## Material provided
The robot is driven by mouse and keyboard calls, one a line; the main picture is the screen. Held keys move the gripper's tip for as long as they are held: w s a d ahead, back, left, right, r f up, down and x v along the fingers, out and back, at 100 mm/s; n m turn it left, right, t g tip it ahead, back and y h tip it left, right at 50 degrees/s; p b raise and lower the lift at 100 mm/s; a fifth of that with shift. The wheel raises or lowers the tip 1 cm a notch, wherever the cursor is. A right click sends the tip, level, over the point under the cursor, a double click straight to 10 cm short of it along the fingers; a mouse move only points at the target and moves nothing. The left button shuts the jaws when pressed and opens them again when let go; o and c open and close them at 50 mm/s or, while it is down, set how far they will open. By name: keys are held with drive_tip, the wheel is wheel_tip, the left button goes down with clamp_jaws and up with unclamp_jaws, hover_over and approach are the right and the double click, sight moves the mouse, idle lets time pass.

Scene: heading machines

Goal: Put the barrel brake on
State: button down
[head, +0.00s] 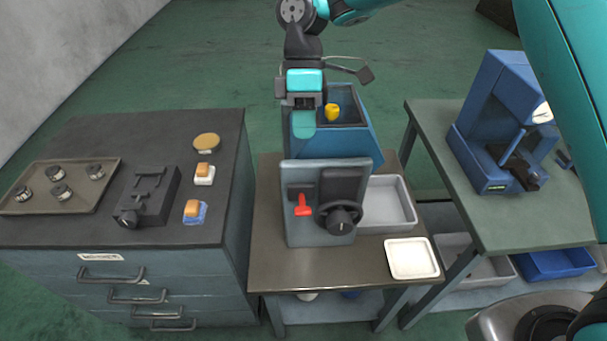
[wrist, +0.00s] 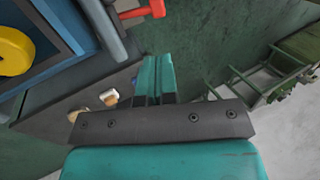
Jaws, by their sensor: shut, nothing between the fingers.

## Required work
Take the line containing "Goal: Put the barrel brake on" through the last line of the material and retype exactly those lines, both ends included, with no pictures.

## Response to this task
Goal: Put the barrel brake on
State: button down
[head, +0.00s] 
[wrist, +0.00s] 
Jaws, by their sensor: shut, nothing between the fingers.

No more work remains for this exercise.